━━ Recorded information
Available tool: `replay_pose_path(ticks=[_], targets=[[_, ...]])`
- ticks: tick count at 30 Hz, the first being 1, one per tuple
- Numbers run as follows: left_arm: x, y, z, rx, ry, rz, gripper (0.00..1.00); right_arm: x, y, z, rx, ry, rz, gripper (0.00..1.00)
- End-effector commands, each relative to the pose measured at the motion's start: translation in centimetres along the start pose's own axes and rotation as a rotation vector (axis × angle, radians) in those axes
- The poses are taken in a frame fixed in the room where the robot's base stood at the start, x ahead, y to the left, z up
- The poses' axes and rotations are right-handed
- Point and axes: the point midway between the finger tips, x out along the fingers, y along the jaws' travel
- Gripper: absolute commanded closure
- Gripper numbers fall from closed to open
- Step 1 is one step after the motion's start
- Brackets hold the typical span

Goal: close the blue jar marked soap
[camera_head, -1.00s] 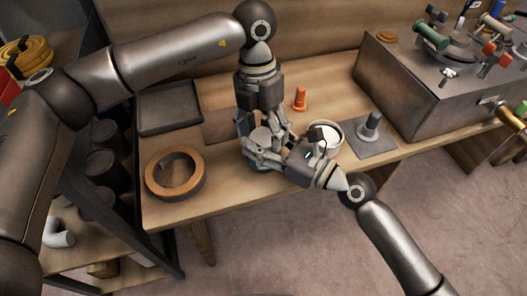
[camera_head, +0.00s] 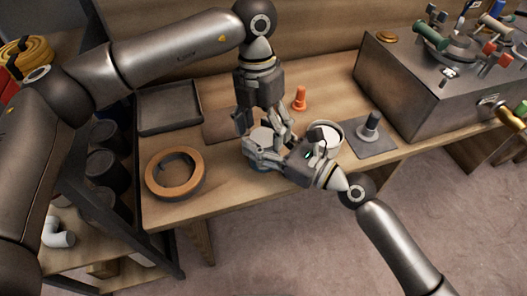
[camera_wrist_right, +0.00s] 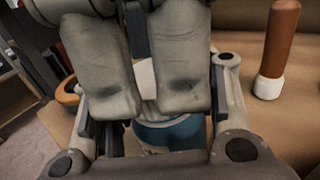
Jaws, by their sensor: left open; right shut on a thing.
━━━━
Task. Count each line where the string "motion" occurs, and write only the number.

The output. 2